The board of directors may vest in the managing director the authority to
appoint staff members and to determine the amount of compensation each
individual shall receive.
(3) Vice-chairperson. The board of directors shall
from among its members elect a vice-chairperson who shall preside at meetings
in the absence of the chairperson and have such other duties and powers as the
directors may from time to time prescribe.
(4) Other officers. The board shall appoint a
secretary, a director of finance, the duties of whom shall be prescribed in the
bylaws of the corporation, and such additional officers and staff members as
they shall deem appropriate and shall determine the amount of reasonable
compensation, if any, each shall receive.
(5) With the exception of the chairperson, any number of
offices may be held by the same person, unless the bylaws provide otherwise.
(c) Employees.
(1) The corporation may have such numbers and types of
employees as the board, with the approval of the chairperson, shall determine
upon the recommendation of the managing director. The board, upon the
recommendation of the managing director, may authorize entering into agreements
with the economic development corporation for any duties or functions to be
performed by employees, staff, or agents of the corporation.
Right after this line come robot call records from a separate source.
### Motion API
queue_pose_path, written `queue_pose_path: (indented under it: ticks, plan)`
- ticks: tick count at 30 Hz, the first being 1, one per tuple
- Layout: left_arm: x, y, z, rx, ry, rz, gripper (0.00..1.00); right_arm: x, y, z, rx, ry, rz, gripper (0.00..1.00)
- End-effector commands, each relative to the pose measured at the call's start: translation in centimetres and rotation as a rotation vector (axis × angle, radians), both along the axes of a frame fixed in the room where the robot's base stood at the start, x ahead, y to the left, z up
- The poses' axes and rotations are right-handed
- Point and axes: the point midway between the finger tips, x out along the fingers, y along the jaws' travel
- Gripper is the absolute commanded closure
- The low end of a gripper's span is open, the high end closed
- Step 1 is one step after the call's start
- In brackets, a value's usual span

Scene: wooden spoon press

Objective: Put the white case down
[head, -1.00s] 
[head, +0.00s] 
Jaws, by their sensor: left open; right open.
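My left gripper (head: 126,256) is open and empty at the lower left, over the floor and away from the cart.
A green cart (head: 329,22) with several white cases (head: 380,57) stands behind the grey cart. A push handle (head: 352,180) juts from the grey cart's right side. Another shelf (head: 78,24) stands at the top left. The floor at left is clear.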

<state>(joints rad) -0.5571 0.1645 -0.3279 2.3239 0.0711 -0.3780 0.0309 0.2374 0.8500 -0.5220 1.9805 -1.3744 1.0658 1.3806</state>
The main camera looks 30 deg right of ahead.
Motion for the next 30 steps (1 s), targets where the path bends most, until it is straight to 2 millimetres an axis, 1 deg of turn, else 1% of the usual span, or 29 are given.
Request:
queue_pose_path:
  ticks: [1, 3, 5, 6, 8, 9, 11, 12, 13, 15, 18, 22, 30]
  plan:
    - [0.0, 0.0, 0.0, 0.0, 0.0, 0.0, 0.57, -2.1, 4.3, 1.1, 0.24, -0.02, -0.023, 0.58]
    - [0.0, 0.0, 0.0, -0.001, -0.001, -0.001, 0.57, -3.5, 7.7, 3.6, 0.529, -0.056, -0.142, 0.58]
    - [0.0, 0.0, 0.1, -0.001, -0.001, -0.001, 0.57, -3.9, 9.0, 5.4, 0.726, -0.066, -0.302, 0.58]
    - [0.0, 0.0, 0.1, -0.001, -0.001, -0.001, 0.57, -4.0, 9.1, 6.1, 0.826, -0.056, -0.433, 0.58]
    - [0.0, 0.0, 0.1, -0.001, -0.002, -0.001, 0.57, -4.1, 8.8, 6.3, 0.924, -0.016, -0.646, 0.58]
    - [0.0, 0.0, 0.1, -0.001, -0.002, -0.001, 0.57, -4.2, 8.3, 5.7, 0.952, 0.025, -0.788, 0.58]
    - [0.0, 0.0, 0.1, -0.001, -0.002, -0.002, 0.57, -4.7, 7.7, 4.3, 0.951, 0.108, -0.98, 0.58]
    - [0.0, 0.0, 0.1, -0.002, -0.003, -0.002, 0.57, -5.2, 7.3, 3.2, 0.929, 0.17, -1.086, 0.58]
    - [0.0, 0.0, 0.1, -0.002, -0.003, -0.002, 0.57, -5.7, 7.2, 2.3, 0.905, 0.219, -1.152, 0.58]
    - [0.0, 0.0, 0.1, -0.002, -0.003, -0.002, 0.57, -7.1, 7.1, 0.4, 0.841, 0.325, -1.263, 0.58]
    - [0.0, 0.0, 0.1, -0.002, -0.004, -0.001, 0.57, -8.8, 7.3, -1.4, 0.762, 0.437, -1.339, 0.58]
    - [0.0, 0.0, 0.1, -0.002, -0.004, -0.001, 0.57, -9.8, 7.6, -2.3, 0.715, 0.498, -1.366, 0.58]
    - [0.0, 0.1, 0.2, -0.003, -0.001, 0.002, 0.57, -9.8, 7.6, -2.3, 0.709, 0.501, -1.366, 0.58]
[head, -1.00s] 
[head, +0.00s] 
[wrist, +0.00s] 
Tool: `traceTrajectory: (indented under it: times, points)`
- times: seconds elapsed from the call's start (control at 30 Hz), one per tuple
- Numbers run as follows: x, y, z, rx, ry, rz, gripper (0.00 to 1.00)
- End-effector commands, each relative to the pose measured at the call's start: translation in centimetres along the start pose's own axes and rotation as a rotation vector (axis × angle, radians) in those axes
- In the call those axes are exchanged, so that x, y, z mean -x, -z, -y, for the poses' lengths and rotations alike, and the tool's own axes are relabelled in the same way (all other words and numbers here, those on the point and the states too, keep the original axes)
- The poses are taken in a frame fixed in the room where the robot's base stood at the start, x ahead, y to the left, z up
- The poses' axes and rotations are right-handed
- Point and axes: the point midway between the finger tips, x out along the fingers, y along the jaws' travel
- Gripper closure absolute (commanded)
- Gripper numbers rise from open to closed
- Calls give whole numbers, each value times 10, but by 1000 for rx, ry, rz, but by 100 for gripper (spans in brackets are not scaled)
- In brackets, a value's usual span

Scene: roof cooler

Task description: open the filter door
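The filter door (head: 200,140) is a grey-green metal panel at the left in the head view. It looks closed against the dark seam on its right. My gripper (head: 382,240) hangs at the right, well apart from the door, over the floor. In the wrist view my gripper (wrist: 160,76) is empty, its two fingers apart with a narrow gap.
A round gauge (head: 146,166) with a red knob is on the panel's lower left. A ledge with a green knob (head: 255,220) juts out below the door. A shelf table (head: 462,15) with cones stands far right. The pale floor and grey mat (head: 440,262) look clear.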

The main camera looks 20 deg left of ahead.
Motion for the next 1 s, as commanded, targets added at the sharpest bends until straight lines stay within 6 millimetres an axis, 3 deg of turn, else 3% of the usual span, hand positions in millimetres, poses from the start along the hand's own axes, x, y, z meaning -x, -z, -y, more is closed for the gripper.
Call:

(2) No full-time employee of the corporation shall, during
the period of his or her employment by the corporation, engage in any other
private employment, profession or business, except with the approval of the
board of directors.
(3) Employees of the corporation shall not, by reason of
their employment, be deemed to be employees of the state for any purpose, any
other provision of the general laws to the contrary notwithstanding, including,
without limiting, the generality of the foregoing, chapters 29, 39, and 42 of
title 28 and chapters 4, 8, 9, and 10 of title 36.
History of Section.
(P.L. 2004, ch. 351, § 3; P.L. 2004, ch. 360, § 3.)